Thursday, October 21, 2010

to the brim

perfect fit

i could make a dress
a robe fit for a prince
i could clothe a continent
but i can't sew a stitch

i can paint my face
and stand very very still
its not very practical
but it still pays the bills

i can't change my name
but i could be your type
i can dance and win at games
like backgammon and life

i used to be the smart one
sharp as a tack
funny how that skipping years ahead
has held me back

i used to be the bright one
top in my class
funny what they give you when you
just learn how to ask

i can write a song
but i cant sing in key
i can play piano
but i never learned to read

i can't trap a mouse
but i can pet a cat
no i'm really serious!
i'm really very good at that

i can't fix a car
but i can fix a flat
i could fix alot of things
but i'd rather not get into that

i used to be the bright one
smart as a whip
funny how you slip so far when
teachers dont keep track of it

i used to be the tight one
the perfect fit
funny how those compliments can
make you feel so full of it

i can shuffle cut and deal
but i can't draw a hand
i can't draw a lot of things
i hope you understand
i'm not exceptionally shy
but i've never had a man
that i could look straight in the eye
and tell my secret plans

i can take a vow
and i can wear a ring
and i can make you promises but
they won't mean a thing

can't you do it for me, i'll pay you well
fuck i'll pay you anything if you could end this

can't you just fix it for me, it's gone berserk...
fuck i'll give you anything if
you can make the damn thing work

can't you just fix it for me, ill pay you well,
fuck ill pay you anything
if you can end this
hello, i love you will you tell me your name?
hello, i'm good for nothing - will you love me just the same?
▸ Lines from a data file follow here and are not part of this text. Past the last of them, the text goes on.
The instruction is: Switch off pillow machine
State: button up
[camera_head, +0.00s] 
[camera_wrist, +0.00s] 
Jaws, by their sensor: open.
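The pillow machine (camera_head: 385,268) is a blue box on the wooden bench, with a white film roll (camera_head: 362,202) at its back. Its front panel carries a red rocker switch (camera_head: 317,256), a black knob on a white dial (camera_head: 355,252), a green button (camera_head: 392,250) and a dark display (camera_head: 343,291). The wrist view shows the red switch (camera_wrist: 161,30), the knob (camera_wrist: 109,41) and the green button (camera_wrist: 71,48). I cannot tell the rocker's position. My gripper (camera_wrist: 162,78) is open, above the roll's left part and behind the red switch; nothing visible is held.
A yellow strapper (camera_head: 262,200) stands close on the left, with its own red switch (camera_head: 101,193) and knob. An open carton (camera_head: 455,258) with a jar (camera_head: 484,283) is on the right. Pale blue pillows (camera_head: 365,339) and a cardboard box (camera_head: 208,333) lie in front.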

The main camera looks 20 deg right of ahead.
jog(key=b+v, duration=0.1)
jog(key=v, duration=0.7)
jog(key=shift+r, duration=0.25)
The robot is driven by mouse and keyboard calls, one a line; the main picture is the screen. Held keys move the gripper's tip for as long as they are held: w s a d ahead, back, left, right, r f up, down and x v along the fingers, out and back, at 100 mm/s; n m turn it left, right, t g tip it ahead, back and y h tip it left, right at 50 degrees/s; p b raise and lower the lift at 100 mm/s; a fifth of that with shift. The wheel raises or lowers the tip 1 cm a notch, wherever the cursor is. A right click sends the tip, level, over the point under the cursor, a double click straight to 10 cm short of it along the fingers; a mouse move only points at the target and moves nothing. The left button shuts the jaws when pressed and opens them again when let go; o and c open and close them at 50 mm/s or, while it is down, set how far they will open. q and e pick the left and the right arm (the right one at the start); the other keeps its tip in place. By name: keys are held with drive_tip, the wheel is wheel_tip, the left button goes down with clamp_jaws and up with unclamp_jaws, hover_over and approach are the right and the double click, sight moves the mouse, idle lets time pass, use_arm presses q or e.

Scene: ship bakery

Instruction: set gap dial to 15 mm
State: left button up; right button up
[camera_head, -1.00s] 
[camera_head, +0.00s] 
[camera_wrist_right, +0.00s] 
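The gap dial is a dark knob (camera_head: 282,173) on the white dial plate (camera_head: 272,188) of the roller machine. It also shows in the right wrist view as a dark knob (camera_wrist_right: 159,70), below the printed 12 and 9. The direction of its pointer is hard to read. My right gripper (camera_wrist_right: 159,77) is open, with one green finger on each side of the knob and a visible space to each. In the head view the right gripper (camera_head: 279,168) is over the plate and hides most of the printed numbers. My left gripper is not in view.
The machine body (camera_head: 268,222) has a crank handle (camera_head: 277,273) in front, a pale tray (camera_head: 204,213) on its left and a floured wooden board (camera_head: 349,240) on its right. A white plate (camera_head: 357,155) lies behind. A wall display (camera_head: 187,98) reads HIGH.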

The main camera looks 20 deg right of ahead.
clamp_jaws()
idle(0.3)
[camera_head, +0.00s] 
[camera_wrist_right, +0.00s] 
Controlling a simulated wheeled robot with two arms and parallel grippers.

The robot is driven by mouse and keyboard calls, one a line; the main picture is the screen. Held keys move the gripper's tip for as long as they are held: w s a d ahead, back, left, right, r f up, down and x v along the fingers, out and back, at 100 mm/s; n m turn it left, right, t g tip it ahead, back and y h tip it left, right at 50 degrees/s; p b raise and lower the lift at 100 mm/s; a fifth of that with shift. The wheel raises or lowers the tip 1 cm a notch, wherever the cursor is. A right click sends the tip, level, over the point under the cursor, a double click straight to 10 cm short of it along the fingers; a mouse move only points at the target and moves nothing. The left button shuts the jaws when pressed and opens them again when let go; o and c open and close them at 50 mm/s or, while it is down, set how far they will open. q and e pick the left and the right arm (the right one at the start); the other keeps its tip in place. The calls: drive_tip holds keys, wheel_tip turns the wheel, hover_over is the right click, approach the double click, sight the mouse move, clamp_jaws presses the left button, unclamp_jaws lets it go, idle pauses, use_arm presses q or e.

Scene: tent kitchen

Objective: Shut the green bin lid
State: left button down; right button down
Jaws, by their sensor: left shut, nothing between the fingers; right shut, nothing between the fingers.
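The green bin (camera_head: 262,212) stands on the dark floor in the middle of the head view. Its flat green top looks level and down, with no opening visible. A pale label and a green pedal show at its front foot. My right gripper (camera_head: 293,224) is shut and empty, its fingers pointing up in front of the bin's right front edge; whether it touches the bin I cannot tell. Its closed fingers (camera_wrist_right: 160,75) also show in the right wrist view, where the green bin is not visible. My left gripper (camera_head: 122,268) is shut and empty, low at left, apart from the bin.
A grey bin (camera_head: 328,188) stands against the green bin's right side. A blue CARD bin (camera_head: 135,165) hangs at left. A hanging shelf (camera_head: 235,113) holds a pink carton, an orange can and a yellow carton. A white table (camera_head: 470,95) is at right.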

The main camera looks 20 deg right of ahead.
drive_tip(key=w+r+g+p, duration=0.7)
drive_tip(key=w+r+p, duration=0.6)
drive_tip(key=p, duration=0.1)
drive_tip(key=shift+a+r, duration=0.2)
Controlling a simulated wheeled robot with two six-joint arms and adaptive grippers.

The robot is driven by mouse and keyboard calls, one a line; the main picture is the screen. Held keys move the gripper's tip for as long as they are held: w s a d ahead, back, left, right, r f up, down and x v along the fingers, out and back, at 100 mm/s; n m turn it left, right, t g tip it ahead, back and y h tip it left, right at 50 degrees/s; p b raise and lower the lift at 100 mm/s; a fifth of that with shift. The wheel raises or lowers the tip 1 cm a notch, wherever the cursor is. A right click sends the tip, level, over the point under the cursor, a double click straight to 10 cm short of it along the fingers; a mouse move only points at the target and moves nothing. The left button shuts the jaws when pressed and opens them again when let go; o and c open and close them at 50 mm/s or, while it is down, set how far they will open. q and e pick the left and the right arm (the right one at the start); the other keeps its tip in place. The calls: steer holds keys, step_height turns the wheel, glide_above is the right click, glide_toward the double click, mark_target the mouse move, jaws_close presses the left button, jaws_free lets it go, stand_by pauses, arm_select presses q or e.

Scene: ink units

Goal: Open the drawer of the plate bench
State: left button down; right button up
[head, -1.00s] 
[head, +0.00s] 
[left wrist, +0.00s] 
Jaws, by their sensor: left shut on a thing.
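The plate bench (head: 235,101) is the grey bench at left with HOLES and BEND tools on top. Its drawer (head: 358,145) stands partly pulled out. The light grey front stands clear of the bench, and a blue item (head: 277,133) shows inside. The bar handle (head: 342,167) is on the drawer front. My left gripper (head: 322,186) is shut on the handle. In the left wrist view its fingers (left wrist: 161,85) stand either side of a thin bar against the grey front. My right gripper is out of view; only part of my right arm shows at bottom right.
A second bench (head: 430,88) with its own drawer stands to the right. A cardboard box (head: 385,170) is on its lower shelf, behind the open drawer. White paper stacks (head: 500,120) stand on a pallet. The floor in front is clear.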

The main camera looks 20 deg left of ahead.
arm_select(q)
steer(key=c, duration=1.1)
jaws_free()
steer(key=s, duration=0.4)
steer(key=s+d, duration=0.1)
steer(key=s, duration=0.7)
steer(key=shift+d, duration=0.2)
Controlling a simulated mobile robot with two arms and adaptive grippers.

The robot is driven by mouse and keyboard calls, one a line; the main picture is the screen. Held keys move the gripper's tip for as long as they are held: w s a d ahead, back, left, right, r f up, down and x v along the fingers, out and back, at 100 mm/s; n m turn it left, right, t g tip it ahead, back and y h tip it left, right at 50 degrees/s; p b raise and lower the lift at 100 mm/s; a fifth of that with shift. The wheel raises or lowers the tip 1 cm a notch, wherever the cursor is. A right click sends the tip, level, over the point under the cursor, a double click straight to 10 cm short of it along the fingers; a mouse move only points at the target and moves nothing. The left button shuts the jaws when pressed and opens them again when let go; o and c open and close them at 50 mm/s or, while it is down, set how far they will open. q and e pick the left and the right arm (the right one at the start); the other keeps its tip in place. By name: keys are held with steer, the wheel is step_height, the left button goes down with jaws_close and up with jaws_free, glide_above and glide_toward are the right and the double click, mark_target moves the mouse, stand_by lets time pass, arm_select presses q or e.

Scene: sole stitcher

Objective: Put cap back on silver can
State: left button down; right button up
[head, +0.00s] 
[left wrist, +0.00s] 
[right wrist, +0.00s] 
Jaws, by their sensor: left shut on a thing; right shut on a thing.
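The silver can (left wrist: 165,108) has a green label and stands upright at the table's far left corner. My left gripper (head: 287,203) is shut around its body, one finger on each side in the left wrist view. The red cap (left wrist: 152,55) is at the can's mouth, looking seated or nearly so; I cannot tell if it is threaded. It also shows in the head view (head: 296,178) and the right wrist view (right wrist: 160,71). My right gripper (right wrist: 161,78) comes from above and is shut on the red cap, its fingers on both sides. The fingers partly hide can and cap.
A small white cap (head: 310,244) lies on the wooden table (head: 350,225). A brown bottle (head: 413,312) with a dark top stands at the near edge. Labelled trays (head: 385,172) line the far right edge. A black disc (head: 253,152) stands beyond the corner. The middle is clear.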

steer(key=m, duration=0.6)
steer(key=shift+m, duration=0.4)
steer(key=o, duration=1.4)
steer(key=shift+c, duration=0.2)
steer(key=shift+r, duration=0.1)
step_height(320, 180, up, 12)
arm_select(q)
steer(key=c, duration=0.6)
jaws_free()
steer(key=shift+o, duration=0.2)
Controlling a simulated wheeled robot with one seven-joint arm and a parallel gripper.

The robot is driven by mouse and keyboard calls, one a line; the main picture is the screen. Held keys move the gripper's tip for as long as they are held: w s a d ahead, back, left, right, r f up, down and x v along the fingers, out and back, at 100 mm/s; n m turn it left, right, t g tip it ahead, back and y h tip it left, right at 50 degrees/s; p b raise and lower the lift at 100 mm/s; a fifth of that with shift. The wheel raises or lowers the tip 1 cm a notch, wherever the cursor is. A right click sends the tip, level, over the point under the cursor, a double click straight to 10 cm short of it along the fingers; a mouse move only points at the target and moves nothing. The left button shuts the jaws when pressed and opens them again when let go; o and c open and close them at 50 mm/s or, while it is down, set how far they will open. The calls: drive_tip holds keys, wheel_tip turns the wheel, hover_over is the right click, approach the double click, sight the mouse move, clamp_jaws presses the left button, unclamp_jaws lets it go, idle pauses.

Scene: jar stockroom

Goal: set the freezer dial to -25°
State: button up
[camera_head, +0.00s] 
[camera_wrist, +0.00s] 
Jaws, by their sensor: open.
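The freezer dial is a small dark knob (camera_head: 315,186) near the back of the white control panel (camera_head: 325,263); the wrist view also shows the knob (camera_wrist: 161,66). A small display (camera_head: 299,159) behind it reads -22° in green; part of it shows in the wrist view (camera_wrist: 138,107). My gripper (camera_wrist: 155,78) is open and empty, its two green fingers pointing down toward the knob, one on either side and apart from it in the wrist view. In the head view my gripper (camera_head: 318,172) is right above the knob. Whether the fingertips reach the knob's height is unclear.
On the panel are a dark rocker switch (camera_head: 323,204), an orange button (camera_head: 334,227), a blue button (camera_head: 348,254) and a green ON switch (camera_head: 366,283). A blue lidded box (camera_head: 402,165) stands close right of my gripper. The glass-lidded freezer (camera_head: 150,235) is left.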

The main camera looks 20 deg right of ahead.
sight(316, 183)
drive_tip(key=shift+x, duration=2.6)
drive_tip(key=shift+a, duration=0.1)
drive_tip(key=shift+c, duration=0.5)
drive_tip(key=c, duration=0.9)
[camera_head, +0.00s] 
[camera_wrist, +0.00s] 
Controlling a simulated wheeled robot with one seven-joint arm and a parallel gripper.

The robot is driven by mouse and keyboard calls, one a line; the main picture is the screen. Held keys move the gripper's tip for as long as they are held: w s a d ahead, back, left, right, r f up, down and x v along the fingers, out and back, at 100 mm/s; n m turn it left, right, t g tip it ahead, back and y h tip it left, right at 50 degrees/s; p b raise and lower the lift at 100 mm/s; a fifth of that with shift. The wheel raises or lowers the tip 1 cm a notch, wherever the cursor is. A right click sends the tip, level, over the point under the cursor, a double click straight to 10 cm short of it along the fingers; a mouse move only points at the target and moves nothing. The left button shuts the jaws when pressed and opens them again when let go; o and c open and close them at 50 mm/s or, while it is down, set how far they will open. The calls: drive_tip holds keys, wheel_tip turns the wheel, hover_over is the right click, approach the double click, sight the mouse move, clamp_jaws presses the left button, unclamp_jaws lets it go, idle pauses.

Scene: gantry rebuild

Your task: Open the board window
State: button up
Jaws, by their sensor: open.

white doll cabaret. music and story by the dresden dolls. fall, 2011. <3

Saturday, October 2, 2010

the art of defense

when i was freshly twenty-one, living on my own for the first time in atlanta, i made a giant mistake.

i called my father for father's day.

normally, father's day is set in place by the creators of all the holidays in america, hallmark, to be a day that dad's can revel in their dadness. "look at how my sons have grown... big and strong and tough..."; "i may not have had a rulebook, but i sure did raise some good kids..."; etc.

"i hope you have a great father's day dad... how are you playing today? mmhm. yup. what's that? um, well, i'm serving at a restaurant downtown. yes, i'm dancing too. no, it's paid performances, unpaid rehearsals. well... well, no, i hadn't really - but i don't want to get - dad. dad, i don't need to - can we not do this right - ???"

a wish for a happy father's day went downhill fast. effect... me on my couch, in tears, listening to him tell me that my whole love for ballet as a career was a sham, and how i would never make enough money to survive in the real world.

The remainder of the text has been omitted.